● **Exercise aim**:
Repeat exactly the lines from the one containing "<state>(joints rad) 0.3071" through the last line of the records below, both included, and nothing else.

● **Records for this task**:

========

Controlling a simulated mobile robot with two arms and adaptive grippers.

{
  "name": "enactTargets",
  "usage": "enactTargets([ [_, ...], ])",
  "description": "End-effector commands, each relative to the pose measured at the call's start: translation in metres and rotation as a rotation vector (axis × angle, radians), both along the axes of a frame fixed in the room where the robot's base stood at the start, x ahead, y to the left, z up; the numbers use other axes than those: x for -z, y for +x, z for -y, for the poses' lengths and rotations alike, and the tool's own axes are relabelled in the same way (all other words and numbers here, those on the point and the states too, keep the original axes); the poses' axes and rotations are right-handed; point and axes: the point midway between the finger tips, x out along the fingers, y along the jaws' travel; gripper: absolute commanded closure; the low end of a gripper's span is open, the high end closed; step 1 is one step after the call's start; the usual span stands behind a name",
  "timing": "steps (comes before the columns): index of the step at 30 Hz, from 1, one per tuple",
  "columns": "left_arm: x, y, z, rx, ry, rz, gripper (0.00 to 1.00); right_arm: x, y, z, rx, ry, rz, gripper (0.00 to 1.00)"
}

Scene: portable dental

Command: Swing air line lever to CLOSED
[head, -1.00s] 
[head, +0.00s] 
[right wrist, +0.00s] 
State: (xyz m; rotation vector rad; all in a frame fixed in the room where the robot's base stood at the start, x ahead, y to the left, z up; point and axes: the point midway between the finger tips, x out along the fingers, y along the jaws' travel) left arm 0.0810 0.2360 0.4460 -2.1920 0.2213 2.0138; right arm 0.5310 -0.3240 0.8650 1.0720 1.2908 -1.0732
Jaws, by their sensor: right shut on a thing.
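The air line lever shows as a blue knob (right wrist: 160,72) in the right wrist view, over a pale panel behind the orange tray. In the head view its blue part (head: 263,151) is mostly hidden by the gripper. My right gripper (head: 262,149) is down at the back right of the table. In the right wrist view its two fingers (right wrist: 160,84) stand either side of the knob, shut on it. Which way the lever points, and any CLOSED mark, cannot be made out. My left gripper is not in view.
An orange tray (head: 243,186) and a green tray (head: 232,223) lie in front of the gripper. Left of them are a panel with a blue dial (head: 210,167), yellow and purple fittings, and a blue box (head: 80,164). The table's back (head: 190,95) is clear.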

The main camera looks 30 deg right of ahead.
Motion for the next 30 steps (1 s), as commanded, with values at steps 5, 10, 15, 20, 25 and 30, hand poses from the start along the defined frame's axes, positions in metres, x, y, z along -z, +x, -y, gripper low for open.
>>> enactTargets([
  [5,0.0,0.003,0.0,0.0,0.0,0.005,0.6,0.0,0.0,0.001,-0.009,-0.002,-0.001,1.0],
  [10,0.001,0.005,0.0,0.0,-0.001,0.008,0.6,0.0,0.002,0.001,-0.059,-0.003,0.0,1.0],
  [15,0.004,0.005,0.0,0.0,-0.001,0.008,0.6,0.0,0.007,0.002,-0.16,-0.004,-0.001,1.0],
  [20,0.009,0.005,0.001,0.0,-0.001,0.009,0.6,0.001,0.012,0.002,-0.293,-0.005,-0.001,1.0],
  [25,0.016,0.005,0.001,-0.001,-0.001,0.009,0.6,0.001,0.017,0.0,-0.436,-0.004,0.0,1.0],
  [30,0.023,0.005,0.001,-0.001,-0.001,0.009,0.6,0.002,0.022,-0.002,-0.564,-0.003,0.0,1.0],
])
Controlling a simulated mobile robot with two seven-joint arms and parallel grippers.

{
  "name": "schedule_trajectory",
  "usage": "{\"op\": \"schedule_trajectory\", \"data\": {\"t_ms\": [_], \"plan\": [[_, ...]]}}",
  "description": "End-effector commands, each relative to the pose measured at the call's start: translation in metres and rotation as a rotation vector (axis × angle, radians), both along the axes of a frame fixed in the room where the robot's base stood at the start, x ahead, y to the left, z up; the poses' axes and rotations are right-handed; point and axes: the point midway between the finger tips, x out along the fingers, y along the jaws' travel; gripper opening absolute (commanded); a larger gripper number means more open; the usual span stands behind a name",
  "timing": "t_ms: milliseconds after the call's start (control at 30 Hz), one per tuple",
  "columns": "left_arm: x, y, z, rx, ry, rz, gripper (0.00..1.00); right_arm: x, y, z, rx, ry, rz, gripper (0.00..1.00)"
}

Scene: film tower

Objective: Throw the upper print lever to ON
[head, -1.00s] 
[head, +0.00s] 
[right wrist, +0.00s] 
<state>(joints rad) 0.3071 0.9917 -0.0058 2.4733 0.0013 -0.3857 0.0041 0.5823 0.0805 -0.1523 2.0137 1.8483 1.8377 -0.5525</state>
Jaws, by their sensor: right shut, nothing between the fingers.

========

● **Finished task**:
<state>(joints rad) 0.3071 0.9917 -0.0058 2.4733 0.0013 -0.3857 0.0041 0.5823 0.0805 -0.1523 2.0137 1.8483 1.8377 -0.5525</state>
Jaws, by their sensor: right shut, nothing between the fingers.

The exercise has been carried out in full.